Snao G's
Earl Haury
ehaury at houston.rr.com
Thu Jan 27 09:40:31 AKST 2005
FWIW, I took a quick look at some snap G's yesterday. Equipment was a Quique YAK (140 size) fitted with an Eagle Tree Systems datalogger with G sensor. I only gathered data from one flight - so take that into consideration.
Flat and level pos snaps @ (nominally) 100mph = 13G, dropping the speed to 70mph = 7G. (A normal pull to vertical @ 100mph = 7G.)
An Avalanche with a neg snap at the top measured -5G @ 50mph.
A Rev Avalanche with a pos snap at the bottom measured 13G @ 95mph. (Masters maneuver - intentionally flown fast.)
An Avalanche from the top (push - F05) with a neg snap and a half at the bottom measured -14G @ 90mph.

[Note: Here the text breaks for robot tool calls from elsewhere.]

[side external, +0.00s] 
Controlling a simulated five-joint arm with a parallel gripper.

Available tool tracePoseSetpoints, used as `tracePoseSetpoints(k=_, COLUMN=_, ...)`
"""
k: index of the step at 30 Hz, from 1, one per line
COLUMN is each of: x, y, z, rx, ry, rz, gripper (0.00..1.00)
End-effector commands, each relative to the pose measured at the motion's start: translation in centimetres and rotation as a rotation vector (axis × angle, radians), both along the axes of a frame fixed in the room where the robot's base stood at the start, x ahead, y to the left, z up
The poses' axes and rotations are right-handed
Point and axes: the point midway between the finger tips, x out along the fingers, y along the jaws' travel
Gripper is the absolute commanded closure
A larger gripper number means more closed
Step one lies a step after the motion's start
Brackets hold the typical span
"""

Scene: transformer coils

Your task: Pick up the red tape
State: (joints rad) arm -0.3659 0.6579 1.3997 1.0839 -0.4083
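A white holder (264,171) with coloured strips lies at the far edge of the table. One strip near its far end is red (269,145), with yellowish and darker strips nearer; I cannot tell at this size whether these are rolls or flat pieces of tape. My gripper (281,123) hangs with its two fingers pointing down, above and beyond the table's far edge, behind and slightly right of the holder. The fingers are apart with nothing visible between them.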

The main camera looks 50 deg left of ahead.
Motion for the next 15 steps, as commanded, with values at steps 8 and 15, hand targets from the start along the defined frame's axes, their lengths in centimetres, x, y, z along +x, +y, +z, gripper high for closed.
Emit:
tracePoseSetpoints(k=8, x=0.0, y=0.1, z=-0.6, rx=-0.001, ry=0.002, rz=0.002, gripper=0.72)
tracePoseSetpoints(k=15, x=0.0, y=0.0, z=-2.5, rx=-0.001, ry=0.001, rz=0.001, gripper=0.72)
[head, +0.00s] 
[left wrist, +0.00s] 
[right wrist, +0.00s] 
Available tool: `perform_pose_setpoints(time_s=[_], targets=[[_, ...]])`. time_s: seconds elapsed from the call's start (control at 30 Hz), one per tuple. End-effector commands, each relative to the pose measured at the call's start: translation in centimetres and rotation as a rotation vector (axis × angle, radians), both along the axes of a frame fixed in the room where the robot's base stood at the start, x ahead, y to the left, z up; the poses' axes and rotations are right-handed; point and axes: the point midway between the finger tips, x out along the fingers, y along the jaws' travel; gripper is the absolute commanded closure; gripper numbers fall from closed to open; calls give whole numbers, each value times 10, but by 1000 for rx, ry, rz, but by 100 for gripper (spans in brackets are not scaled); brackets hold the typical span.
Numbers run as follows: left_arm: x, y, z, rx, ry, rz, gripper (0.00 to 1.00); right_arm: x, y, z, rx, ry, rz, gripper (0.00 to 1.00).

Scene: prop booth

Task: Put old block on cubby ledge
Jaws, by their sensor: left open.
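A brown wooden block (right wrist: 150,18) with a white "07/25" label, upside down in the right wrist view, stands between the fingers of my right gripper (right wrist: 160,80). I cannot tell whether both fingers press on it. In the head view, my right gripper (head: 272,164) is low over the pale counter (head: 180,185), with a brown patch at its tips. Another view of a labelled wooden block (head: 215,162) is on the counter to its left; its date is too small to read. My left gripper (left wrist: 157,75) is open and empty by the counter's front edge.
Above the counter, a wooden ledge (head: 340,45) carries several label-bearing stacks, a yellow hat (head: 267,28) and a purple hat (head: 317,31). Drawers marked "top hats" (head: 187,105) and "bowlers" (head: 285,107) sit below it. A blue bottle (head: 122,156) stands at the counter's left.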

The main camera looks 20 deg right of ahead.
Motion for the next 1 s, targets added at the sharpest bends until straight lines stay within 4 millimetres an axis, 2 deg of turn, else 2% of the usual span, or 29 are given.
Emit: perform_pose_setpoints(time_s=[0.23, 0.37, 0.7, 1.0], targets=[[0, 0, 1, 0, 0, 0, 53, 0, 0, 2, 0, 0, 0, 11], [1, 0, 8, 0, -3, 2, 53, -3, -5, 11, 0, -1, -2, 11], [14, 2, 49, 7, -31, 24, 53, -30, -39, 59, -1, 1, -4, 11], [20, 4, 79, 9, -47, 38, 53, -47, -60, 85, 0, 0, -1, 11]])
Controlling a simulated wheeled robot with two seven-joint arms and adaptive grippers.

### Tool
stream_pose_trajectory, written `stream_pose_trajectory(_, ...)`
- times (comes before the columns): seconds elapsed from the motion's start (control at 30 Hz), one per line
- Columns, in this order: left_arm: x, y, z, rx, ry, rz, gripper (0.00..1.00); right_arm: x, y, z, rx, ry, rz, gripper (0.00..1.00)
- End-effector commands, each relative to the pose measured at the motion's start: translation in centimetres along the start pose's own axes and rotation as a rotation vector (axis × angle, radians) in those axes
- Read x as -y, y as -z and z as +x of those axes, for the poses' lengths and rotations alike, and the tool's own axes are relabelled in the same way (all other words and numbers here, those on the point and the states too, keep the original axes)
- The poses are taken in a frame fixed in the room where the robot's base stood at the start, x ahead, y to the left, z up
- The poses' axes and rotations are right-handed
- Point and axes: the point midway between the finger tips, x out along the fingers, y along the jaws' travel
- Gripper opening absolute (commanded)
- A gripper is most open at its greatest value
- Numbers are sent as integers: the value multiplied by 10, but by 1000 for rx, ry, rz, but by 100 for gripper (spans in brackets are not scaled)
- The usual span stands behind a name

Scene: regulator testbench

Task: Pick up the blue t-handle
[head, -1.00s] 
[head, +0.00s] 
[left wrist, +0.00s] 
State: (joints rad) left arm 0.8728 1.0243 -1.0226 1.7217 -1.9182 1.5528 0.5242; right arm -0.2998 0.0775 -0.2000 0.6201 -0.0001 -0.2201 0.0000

(I normally measure around 5G on upline and downline snaps with my Partner.)
All snaps were executed with rapid / high degree elevator lead and % reduction of elevator during rotation.
I may look at this further as the mood strikes. As expected, controlling speed into snaps is easier on your airplane. None of the observed loads (in my opinion) should damage a well constructed aerobatic model (wouldn't want to ride in it though).